Though the name is misleading, this is not a bop.
To my loyal fans/readers,
It has come to my attention that members of my own staff have trouble distinguishing between musical terms after my playlist, titled “Bops of the 2000s”, sparked a heated debate. Since I am a fair and reasonable person, I have decided to draft a helpful glossary in case anyone else suffers from this confusion.
Hit- A standard musical term used to describe a song that has enjoyed widespread commercial success. Hits can be found anywhere in public settings: from the radio station that only plays Top 40 to generic party playlists that you will forget in the morning. Though hits are everywhere, they enjoy their popularity for only a brief period of time, only to fade as they are replaced with a newer, catchier song.
Example: That one song that you hear everywhere but you can’t remember the title of or who sings it but you still hear it all of the time.
Setting: A lame party thrown by your 12-year-old sister. Alternatively, your prom.
Smash- Basically a hit, but with more longevity. While hits last for around 2-3 months, a smash can stay around until your subconscious has memorized the bass line.
Example: “Closer” by the Chainsmokers ft. Halsey.
Setting: The party your 12-year-old sister wants to go to.
Jam- A song that was once a hit and has faded out of popularity but is acceptable to play in certain situations. You can tell when a jam starts playing because it has the ability to summon a (probably drunk) girl out of thin air who will proceed to tell you, “Wow! This song is my jam!”
Example: “Mr. Brightside” by The Killers.
Setting: The bathroom of your first college party as you stare into the mirror wondering what your life has become.
Cut- Truth be told, I have no idea what constitutes a “cut.” I only included it in this list because one of our new writers, Kate, mentioned it when I was trying to compile our musical terms and I was too afraid to ask what it meant. Kate is very cool and from around Portland so I assume that she knows more about music than I do, but I still do not want to ask for clarification as a point of pride. I assume a cut means that a song is good, but really at this point, who knows?
Banger- A banger is a song that is not only catchy, but also has a thumping bass line that you can dance to. Popularized by the character Tom Haverford from Parks and Recreation, bangers are usually found in club settings and are generally indistinguishable from each other.
Example: “Gin and Juice” by Snoop Dogg
Setting: Leo’s on a Friday night, preferably with Suru.
Classic- Music that your parents would listen to.
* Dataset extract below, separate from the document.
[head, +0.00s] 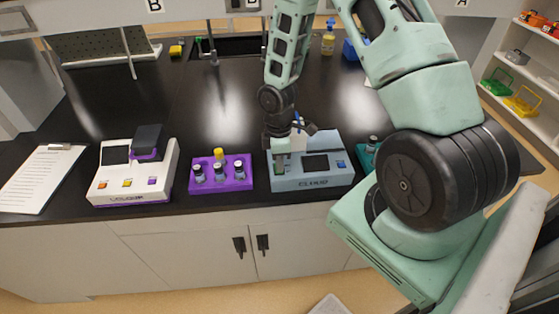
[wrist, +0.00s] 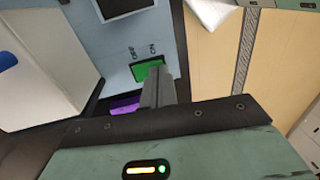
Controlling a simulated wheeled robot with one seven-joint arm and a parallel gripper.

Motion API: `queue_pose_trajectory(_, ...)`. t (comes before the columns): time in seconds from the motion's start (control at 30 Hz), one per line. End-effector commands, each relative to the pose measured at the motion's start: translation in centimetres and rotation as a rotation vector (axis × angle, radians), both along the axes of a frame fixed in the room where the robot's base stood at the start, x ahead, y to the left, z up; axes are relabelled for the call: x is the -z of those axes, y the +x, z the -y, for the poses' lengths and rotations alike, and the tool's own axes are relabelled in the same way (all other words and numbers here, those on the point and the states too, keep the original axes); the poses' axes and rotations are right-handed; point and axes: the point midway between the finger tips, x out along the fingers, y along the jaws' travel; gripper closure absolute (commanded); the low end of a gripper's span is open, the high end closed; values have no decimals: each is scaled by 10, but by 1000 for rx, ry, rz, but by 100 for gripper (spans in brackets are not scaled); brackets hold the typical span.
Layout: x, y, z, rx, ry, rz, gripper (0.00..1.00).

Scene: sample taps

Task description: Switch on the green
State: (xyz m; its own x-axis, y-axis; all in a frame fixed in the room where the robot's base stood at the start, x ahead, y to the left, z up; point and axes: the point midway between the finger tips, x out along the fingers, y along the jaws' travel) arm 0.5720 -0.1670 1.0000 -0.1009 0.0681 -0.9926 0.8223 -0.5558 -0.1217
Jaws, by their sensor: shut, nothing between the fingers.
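A blue-grey device (head: 312,181) stands near the counter's front edge in the head view. Its panel also fills the upper left middle of the wrist view (wrist: 160,25). On the panel is a green switch (wrist: 147,69), with OFF and ON labels beside it. My gripper (head: 279,156) points down over the left part of the device. In the wrist view my gripper (wrist: 156,72) is shut and empty, its fingertips over the right part of the green switch. I cannot tell whether they touch it. The fingers hide part of the switch, and its position is unclear.
A purple rack (head: 221,185) with several vials stands left of the device. Further left are a white device (head: 136,193) with coloured buttons and a clipboard (head: 42,178). A teal block (head: 367,160) is close on the right. The dark counter (head: 215,110) behind is mostly clear.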

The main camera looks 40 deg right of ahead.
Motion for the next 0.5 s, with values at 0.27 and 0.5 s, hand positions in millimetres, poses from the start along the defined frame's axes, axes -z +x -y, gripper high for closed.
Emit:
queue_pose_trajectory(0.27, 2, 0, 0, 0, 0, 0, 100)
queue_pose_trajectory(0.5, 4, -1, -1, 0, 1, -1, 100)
A classic has stood the test of time, but unlike a jam, is acceptable in non-alcoholic social settings.
Examples: “Don’t Stop Believin’” by Journey or “Time After Time” by Cyndi Lauper
Setting: Homecoming, as it gets to the point of the night when the teachers take control of the music.
Modern Classic- A song that you can tell is on its way to becoming a classic, but is still too new to be defined as such. You can tell you’re going to enjoy this song several years into the future, which terrifies you because it is the only aspect of your future that you are sure about.
Examples: Any song by our Lord and Savior, Carly Slay Jepsen
Setting: Homecoming, at the point in the night where you take control of the music.
Bop- How does one describe a bop? It is timeless, iconic. A bop is a work of music that transcends time and space. A bop has the power to unite people from all walks of life. It does not matter who you are, where you are from, or what you believe in, a bop speaks to the deepest parts of your soul and tells you “I am the master of my own fate. I will exist forever in a state of timelessness.”
Examples: “Ignition - Remix” R. Kelly or “Clumsy” by Fergie.
Setting: The Indy office as I play my dope production playlist.